Это момент пробуждения, во время которого их трагически поражает их же ошибка: ибо, если его нет, — а его нет! — в таком случае их жизнь представляет собой не только бессмыслицу, но и преступное отравление окружающих.
Мы же твердо стоим на том, что нам говорит опыт, мы не обещаем даром никакого рая, но мы заявляем: царство справедливости, царство счастья может быть основано людьми путем согласования их сил в труде и борьбе.

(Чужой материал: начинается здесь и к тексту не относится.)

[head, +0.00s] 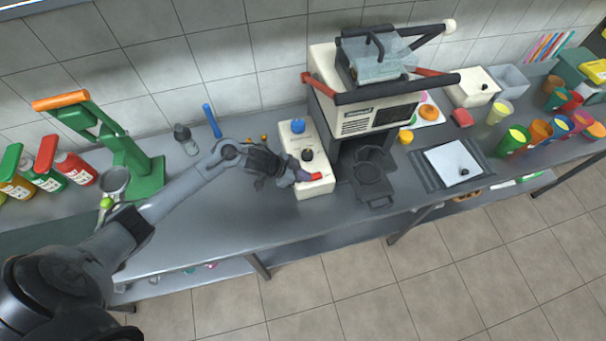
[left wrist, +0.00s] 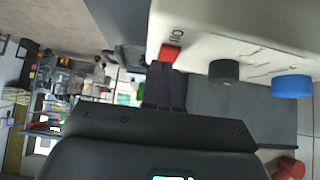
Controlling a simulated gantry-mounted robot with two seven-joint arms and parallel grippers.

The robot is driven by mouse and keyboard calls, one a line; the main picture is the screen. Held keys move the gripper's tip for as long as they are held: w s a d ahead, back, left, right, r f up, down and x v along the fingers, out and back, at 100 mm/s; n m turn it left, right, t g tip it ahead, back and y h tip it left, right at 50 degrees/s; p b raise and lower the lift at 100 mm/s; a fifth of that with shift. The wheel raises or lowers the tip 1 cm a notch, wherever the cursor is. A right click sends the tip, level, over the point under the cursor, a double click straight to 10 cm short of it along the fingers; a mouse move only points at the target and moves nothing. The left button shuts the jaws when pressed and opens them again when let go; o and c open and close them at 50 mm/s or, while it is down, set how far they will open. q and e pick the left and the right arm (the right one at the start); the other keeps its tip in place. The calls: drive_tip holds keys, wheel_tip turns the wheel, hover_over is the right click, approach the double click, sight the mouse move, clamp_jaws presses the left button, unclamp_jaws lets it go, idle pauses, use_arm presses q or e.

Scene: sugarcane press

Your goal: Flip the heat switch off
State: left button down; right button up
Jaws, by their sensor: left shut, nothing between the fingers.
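The heat control box is a white panel (head: 320,187) on the counter, left of the press machine. It carries a blue knob (head: 298,126), a black knob (head: 307,155) and a red switch (head: 316,176) at its front end. In the left wrist view the red switch (left wrist: 170,52) sits beside an "O/II"-like mark, with the black knob (left wrist: 224,71) and blue knob (left wrist: 292,86) to its right. My left gripper (head: 300,175) is shut and empty, its fingertips (left wrist: 164,68) at the red switch, seemingly touching it. The switch's exact position is hard to tell. My right gripper is not in view.
The press machine (head: 375,115) stands right of the panel, with a black tray (head: 371,180) at its front. A green juicer (head: 140,165) and bottles (head: 75,168) are at left. Cups and a scale (head: 452,163) are at right. The counter front left of the panel is clear.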

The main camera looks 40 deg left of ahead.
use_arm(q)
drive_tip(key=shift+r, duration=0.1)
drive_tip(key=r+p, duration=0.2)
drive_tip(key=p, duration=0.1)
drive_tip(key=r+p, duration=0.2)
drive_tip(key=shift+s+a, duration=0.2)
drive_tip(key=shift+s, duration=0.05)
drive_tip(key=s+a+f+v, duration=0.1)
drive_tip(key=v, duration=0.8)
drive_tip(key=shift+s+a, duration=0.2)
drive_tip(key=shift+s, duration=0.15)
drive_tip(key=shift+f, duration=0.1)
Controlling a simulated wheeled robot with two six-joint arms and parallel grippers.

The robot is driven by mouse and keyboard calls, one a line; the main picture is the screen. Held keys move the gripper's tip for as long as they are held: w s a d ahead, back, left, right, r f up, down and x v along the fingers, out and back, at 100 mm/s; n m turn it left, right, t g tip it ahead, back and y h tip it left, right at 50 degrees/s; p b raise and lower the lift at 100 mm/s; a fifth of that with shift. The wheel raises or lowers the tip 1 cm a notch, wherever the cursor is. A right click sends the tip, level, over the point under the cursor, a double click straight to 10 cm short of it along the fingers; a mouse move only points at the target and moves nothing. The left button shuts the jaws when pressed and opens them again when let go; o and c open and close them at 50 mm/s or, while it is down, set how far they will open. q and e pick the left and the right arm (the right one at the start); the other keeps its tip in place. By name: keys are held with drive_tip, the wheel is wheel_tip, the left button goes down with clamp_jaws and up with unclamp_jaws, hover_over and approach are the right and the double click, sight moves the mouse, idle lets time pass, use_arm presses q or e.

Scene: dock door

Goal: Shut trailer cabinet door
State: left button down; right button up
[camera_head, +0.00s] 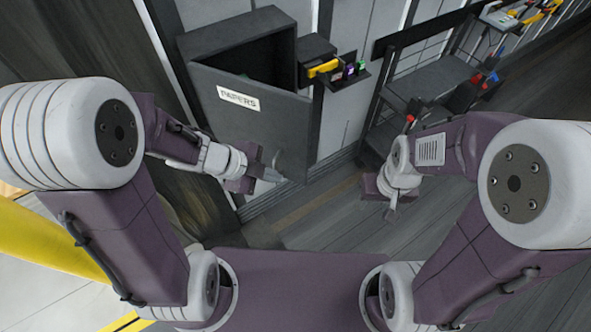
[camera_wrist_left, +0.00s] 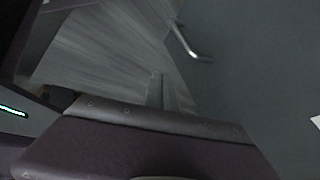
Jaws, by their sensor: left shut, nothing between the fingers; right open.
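The cabinet door (camera_head: 235,125) is a dark grey panel with a white "PAPERS" label (camera_head: 239,98). It stands open from the dark cabinet box (camera_head: 240,32), whose hollow inside shows above the door's top edge. The door's grey face (camera_wrist_left: 270,70) fills the right of the left wrist view, with a metal handle (camera_wrist_left: 188,42) on it. My left gripper (camera_head: 276,176) is shut and empty, near the lower right part of the door close to the handle. Whether it touches the door I cannot tell. My right gripper (camera_head: 390,212) is open and empty above the floor, right of the door.
A small shelf holder (camera_head: 345,72) with a yellow item and small coloured items sticks out right of the cabinet. A dark shelf rack (camera_head: 425,85) with tools stands further right. A yellow rail (camera_head: 50,240) is at left. Floor between the arms is clear.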

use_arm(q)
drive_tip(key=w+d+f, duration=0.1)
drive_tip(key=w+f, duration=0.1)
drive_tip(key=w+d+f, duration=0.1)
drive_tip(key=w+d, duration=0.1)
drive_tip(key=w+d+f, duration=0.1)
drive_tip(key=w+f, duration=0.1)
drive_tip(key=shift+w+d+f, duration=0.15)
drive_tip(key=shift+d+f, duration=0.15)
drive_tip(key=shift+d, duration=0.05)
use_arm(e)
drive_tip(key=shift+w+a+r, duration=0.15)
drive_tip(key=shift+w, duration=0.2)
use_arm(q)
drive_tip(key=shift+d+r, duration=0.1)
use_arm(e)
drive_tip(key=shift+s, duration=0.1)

ОТВЕТНОЕ СЛОВО А. И. ВВЕДЕНСКОГО
Маленькая техническая справка. Я получил ряд записок вчера и сегодня относительно того, почему я не возразил на то, что вчера в заключительном слове сказал Анатолий Васильевич. Дело в том, что настоящий диспут, насколько мне известно, устраиваемый Ленинградским Политпросветом, от которого я и получил приглашение здесь выступить, — этот диспут сорганизован как доклад Анатолия Васильевича Луначарского, оппонентом которого я являюсь, и, как оппонент, я не имею слова после слова докладчика. Вот почему я не возражал Анатолию Васильевичу вчера. Это не значило, конечно, что мне нечего было возразить ему вчера, но это, мне кажется, несмотря на многочисленные просьбы, обращенные ко мне, не обязывает меня сегодня возвращаться к вчерашнему дню, не говоря уже о том, что я ограничен предоставленными мне 50—60 минутами, так как у нас диспут сегодня должен идти в жестких рамках, благодаря отъезду Анатолия Васильевича. Я не возвращаюсь к вчерашнему дню, — пусть никто не рассердится, — потому что вчера я ведь не получил и достаточного материала для возражения. Анатолию Васильевичу захотелось в шутливом тоне дать мне несколько сравнений — от апостола Петра, ниже которого я оказался, до верблюда, с которым я вполне был адекватизирован. Но, граждане, мне представляется, что такая зоологическая острота так же мало меня задевает, как украшает того, кто ее употребляет. Вот почему я считаю, что вчерашнее заключительное слово Анатолия Васильевича, это возражение, — употребляя музыкальный термин, — в стиле «аллегретто», которое я, пожалуй, и оставлю сегодня без внимания, тем более, что сегодняшнее торжественное «анданте маэстозо» с которым выступил Анатолий Васильевич, обязывает меня к серьезному же, насколько могу, — я ведь человек пропащий, ношу рясу, — ответу.